Entertainment Asylum was the first internally-developed channel to be rolled out simultaneously on America Online and the Web. The property, launched in late October, is an entertainment site about movies, television and celebrities.

AOL Studios' second home-grown interactive channel, Electra, which targets women, was launched on America Online and the Web in early December.

And the company plans to formally launch a new version of Digital City, "an online city guide and virtual neighborhood," on America Online and the Web with the New York City guide in late January.

In addition, AOL Studios bought Real Fans, a sports site that America Online helped fund as a start-up, in late 1997.

And the company is also expanding sites now available only on the America Online service -- like LoveAOL, which will first have to be renamed -- to the Internet.

In addition to putting its properties on America Online and the Web, AOL Studios is also distributing these sites on key Internet gateways such as Netscape Communications Corp.'s Netcaster, the push component of Netscape Communicator; Microsoft Corp.'s Internet Explorer 4.0 browser; Internet service providers such as Earthlink Network Inc.; and search engines such as Excite.

Leonsis, president and chief executive of AOL Studios, said the distribution agreements are, for the most part, revenue-sharing deals and don't involve payments by either AOL Studios or its distribution partners. The idea, he said, is to distribute the sites on as many platforms as possible.

Leonsis' ultimate goal is to distribute America Online content not only throughout the Web, but also to license it to more traditional media, such as television. Already, Motley Fool has generated a few books. And this past holiday season, Ozzie the Elf, a character from AOL Studios' "Santa's Home Page," starred in his own holiday TV special on ABC. Ozzie has also signed his own book deal.

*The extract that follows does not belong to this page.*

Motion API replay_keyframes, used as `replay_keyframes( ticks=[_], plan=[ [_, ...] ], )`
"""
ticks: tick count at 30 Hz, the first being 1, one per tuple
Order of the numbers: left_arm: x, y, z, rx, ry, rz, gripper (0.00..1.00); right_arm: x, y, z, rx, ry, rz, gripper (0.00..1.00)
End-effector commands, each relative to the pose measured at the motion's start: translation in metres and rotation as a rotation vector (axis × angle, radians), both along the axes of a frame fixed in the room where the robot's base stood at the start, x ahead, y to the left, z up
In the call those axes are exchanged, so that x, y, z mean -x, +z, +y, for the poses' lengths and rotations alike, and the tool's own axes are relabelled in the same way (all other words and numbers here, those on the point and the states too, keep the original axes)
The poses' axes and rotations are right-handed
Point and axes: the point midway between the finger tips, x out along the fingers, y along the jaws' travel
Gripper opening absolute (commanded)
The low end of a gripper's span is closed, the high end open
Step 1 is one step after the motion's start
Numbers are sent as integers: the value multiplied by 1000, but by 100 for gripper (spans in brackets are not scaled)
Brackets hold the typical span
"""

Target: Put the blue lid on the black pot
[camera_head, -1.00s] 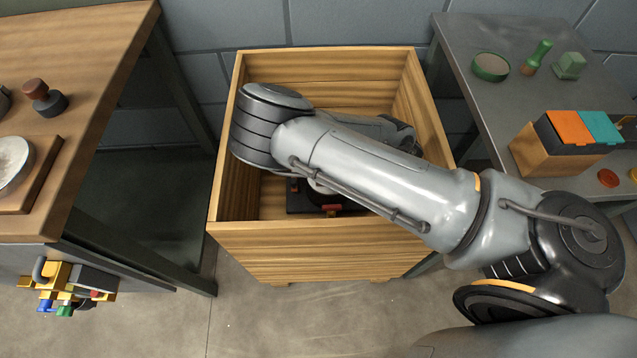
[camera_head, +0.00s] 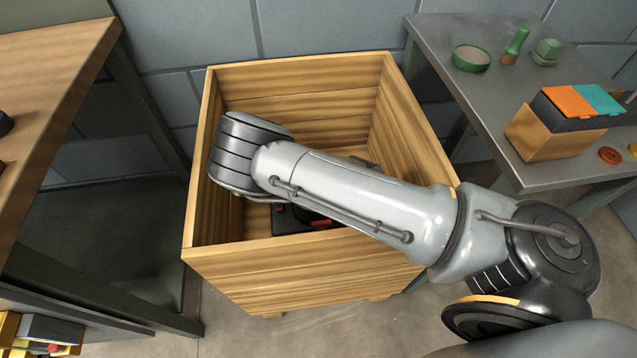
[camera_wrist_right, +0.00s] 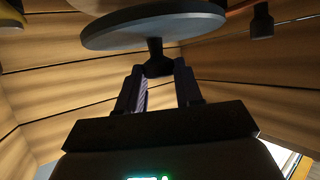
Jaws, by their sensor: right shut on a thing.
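My right gripper (camera_wrist_right: 160,80) is deep in the wooden crate, hidden behind my own arm in the head view. In the right wrist view it is shut on the dark knob (camera_wrist_right: 156,48) of a round, dull grey-blue disc, which looks like the blue lid (camera_wrist_right: 150,28). The disc is beyond the fingertips, with crate boards around it. I cannot make out the black pot for sure. A dark item with a red part (camera_head: 290,218) shows low in the crate, mostly covered by my arm. My left gripper is not in view.
The wooden crate (camera_head: 300,262) has high walls close around my right arm. A grey table (camera_head: 480,110) on the right holds a green dish (camera_head: 471,57), a box with orange and teal lids (camera_head: 560,130) and small items. A wooden-topped bench (camera_head: 55,90) stands left.

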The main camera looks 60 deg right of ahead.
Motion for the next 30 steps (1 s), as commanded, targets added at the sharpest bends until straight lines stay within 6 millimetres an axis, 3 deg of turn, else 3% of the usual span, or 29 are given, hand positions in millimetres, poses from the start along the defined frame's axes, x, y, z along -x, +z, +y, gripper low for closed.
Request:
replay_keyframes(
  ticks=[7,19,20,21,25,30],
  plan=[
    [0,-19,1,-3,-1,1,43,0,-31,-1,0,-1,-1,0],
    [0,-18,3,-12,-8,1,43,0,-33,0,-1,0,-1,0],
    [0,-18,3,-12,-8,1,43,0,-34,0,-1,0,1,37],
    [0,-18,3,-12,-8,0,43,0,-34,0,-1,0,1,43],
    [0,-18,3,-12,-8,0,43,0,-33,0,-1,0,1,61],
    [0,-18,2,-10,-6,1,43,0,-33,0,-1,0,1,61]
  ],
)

What America Online is doing, Leonsis said, is turning its content development into a stand-alone business separate from the America Online network -- just as many television and cable companies have separated their production operations from their distribution networks.

"Content fundamentally yearns to be distributed as far and as wide as possible," Leonsis said. "Content yearns to be free."

The company began transforming its Web site last spring. Today the page offers 16 channels that organize content, advertising and Web site links by topic. In March, America Online rolled out the AOL Netfind search engine, which is based on Excite technology, on the page.

In May, it added AOL Instant Messenger, a messaging function that alerts Internet users when friends are online and allows them to communicate in real time -- extending America Online's popular Instant Message and Buddy List technology to the Web.

And last month, America Online introduced AOL NetMail, which allows America Online subscribers to access their e-mail accounts directly from the Net, on aol.com.